Toutefois, la neutralisation du Contre-Amiral Jose Americo Gomes alias Bubo Na Tchuto (carte de la Gambie à Bissau) et l’élimination programmée (rumeurs d’empoisonnement) du Colonel Zamora Induta, effacent provisoirement les éléments militaires les plus anti-sénégalais, parmi les décideurs à Bissau.

N’empêche, l’année 2012 est loin d’être entamée sous les meilleurs auspices géopolitiques pour le Sénégal. L’après Malan Beccai Sanha est si préoccupant que l’Union Africaine (l’UA) démarche d’ores et déjà le Président du Faso, pour une mission de stabilisation de la Guinée Bissau. Après la Côte d’Ivoire et la Guinée Conakry, Blaise Compaoré va rôder tout près de la Casamance.
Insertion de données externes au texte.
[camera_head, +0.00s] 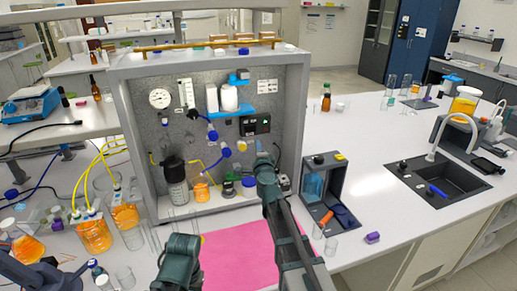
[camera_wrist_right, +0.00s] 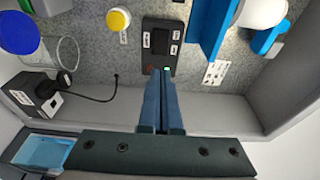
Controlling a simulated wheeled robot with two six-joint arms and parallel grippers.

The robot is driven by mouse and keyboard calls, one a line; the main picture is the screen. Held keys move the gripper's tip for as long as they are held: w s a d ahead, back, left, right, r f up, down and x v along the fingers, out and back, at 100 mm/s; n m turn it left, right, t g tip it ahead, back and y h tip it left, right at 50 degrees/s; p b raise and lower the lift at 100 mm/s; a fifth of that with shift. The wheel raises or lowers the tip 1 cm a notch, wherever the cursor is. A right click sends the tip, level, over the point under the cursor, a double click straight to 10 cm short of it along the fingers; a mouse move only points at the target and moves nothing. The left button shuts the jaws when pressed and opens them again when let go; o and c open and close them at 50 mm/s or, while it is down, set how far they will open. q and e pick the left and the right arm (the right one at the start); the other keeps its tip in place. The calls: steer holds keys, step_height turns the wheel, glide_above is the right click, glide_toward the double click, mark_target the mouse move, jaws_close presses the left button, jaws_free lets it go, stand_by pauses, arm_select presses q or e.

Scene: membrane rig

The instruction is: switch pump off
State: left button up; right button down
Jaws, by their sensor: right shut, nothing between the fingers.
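A black switch box (camera_head: 255,125) is on the back panel of the rig, right of the blue shelf. In the right wrist view, the same black box (camera_wrist_right: 162,37) bears a dark rocker, white labels and a small green-lit spot near the fingertips. My right gripper (camera_wrist_right: 160,78) is shut and empty, its tips at the near end of the box and hiding part of it. I cannot tell whether they touch. In the head view the right gripper (camera_head: 262,160) is inside the rig, just below the box. No fingers of my left gripper show.
The rig frame (camera_head: 296,120) closes in the right side. A small box (camera_wrist_right: 40,97) with a black cable stands near. Blue-capped valves (camera_head: 212,134), a dark-lidded bottle (camera_head: 174,180) and an orange flask (camera_head: 201,187) are to the left. A pink mat (camera_head: 235,255) lies in front.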

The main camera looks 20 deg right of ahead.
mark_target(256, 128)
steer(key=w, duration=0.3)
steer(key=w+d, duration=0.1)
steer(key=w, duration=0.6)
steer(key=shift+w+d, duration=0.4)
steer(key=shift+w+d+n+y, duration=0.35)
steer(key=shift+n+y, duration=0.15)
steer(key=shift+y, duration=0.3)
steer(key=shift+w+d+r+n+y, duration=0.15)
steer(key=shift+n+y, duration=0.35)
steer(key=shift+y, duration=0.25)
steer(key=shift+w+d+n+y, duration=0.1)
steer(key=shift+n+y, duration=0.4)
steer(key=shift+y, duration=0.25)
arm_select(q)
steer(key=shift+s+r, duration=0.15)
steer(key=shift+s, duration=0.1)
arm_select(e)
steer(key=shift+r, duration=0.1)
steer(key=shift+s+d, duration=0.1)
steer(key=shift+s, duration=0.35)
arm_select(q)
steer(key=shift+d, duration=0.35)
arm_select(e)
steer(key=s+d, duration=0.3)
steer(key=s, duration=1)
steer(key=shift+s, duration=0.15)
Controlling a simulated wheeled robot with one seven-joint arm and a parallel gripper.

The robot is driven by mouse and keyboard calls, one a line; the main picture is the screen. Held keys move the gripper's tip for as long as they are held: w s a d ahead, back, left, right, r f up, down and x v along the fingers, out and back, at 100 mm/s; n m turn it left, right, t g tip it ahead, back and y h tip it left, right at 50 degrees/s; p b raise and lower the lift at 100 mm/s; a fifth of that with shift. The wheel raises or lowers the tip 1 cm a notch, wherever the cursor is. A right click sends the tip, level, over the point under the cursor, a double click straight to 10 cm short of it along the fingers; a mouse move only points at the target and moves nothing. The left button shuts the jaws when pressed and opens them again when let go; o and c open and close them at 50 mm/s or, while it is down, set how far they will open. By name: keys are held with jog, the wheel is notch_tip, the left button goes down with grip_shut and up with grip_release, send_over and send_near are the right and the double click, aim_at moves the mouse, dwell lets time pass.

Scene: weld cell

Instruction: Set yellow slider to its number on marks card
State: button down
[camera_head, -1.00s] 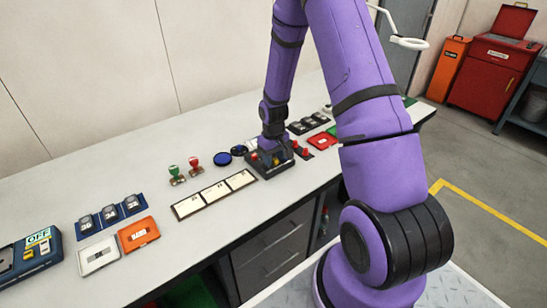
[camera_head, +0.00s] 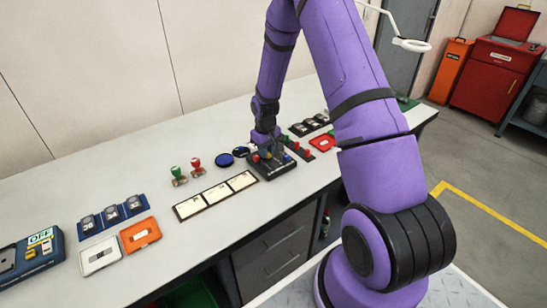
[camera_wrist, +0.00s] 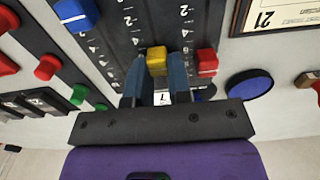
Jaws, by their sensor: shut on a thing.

Ce n’est donc pas le moment d’aligner des impairs ou des choix hasardeux dans un message à la nation.

Au train où la carence gouvernementale se dévoile, on peut se demander si le Colonel de gendarmerie Djibril Bassolé, ministre burkinabé des Affaires Etrangères et ancien « Monsieur Darfour » de l’UA, ne sera pas le futur Envoyé spécial de Jean Ping en Casamance ? Seconde moralité : les conseillers d’un chef d’Etat doivent être friands de prospective.